Consider the contrast between two different college-educated immigrants: The first is an Indonesian with a computer-science degree from an elite university in Singapore, who now works in Berlin. She speaks English fluently and has secured a lucrative job offer from a U.S. tech company. The second is an Indonesian with a humanities degree from a lower-quality local institution, who does not have a job offer and has only a rudimentary command of English. He does, however, have a sister who is a naturalized U.S. citizen.
Both of these immigrants are positively-selected, as they’re both highly-educated relative to the Indonesian population at large. Moreover, it’s likely that both are drawn from Indonesia’s upper class, which gives them “class-specific resources” they can use to navigate American life. Still, it’s a safe bet the earning trajectory of the English-speaking immigrant with a lucrative job offer will be different to that of her counterpart.
This is the point where an admissionist might denounce me for engaging in “central planning,” which is fair enough. But let’s not forget that, as currently constituted, family-based admissions are a confusing welter of preference categories and per-country limits that have all sorts of perverse outcomes. Earlier this month, the Congressional Research Service updated its detailed report on the subject, which I recommend.
There are two broad subtypes of family-based admissions. The first is immediate relatives — spouses, unmarried minor children, and parents — of adult citizens. There are no limits on this category, which can be understand as capturing the “nuclear family.” The second subtype is called “family preference immigrants,” and it includes four categories, ranked in order of preference: (1) unmarried sons and daughters of citizens, (2a) spouses and minor children of legal permanent residents and (2b) unmarried sons and daughters of legal permanent residents, (3) married children of citizens, and (4) siblings of adult U.S. citizens. Both would benefit from reform.
Consider the “immediate relatives” category. As the Princeton sociologist Marta Tienda has observed, the aged parents represent a surprisingly large share of new LPRs every year, which in turn is “exacerbating the greying of the U.S. population.” A number of recent immigration proposals, including the RAISE Act and the Secure and Succeed Act, stipulate that rather than grant green cards without limit to the parents of U.S. citizens, we’d instead give them five-year renewable nonimmigrant visas, on the condition that sponsors can finance adequate health insurance for them. This provision would ensure that citizens can care for their parents, and it would make it somewhat harder for them to shift the costs of doing so to taxpayers at large.
As for the family-preference categories, current backlogs have proven enormously frustrating to sponsors. Why not prioritize among family-preference immigrants in a more coherent way by, for example, prioritizing among them through the use of a RAISE-style points system?
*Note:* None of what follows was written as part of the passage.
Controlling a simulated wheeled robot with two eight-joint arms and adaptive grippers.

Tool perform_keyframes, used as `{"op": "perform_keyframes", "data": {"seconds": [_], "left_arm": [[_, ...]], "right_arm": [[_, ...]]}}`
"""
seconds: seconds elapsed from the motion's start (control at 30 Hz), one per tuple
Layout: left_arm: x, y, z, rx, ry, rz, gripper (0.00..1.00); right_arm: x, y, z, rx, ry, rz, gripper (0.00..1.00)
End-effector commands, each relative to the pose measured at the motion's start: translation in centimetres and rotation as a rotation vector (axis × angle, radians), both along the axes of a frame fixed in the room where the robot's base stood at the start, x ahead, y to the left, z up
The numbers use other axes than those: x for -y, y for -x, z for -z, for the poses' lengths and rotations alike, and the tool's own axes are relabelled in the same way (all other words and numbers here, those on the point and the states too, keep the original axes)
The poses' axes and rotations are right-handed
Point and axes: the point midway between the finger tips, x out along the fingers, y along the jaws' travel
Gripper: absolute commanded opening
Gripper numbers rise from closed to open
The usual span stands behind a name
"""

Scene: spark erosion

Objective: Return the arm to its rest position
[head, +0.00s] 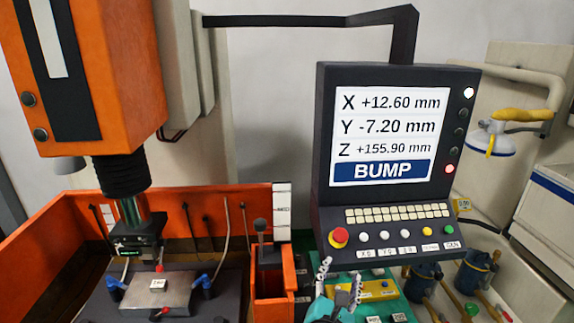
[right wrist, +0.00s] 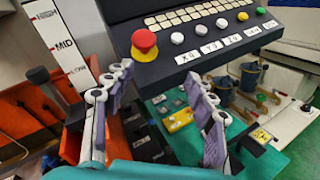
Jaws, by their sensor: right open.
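My right gripper (head: 340,281) is at the lower middle of the head view, below the control panel. In the right wrist view its two fingers (right wrist: 155,110) stand apart with nothing between them. The control panel (head: 325,150) hangs from a black arm and shows X +12.60, Y -7.20, Z +155.90 mm and the word BUMP. Its red emergency button (right wrist: 144,42) is above and beyond the fingers in the right wrist view, apart from them. My left gripper is not in view.
An orange tank (head: 50,235) with a work block (head: 158,291) under the machine head (head: 125,80) is at the left. A green mat (right wrist: 190,105) with a yellow block (right wrist: 180,120) lies below the panel. Pump-like canisters (head: 474,270) stand at the right.

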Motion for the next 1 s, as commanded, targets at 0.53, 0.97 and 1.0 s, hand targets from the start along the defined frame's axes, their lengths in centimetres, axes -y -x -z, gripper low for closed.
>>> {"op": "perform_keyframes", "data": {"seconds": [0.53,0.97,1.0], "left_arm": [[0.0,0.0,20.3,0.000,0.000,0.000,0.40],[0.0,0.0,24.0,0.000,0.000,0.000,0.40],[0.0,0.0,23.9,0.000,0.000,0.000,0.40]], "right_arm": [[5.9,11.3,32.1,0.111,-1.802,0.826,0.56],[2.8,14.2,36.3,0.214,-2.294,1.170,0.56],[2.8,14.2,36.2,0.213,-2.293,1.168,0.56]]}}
As a reminder, the RAISE Act, sponsored by Arkansas senator Tom Cotton and Georgia senator David Perdue, introduces a points system, which gives applicants points on the basis of their age, educational credentials, English-language fluency, salary offers from U.S. employers, and more. The goal of the points system is to identify immigrants who will at a minimum be in a position to provide for themselves and their families, which already narrows the pool of applicants dramatically, and ideally to identify those who will make the most substantial economic contributions. Applicants who pass the minimum 30-point eligibility threshold would be invited to file full applications for green cards, and 140,000 employment-based visas would then be issued per year to the highest-scoring applicants.
But there’s a simple tweak that could greatly improve family-based admissions: Under RAISE, potential immigrants under family-preference categories are either grandfathered in (if they were going to be granted green cards in the next year) or they’re given points if they apply for green cards through the points system. The idea is to only extend this benefit to those who are already on the waitlist. It would be simple, though, to keep assigning points to people who now qualify under the family-preference categories. The Canadians do something similar, on the grounds that having relatives in the country increases an immigrant’s “adaptability.”
While I favor a more selective and skills-based system, I appreciate that a substantial reduction in the number of new green cards is highly contentious, and that holding the number steady might be key to breaking the stalemate. Phasing out the family-preference categories, reallocating those visas to employment-based visas, and then adopting a points system that gives some (slight) weight to family ties strikes me as a workable compromise.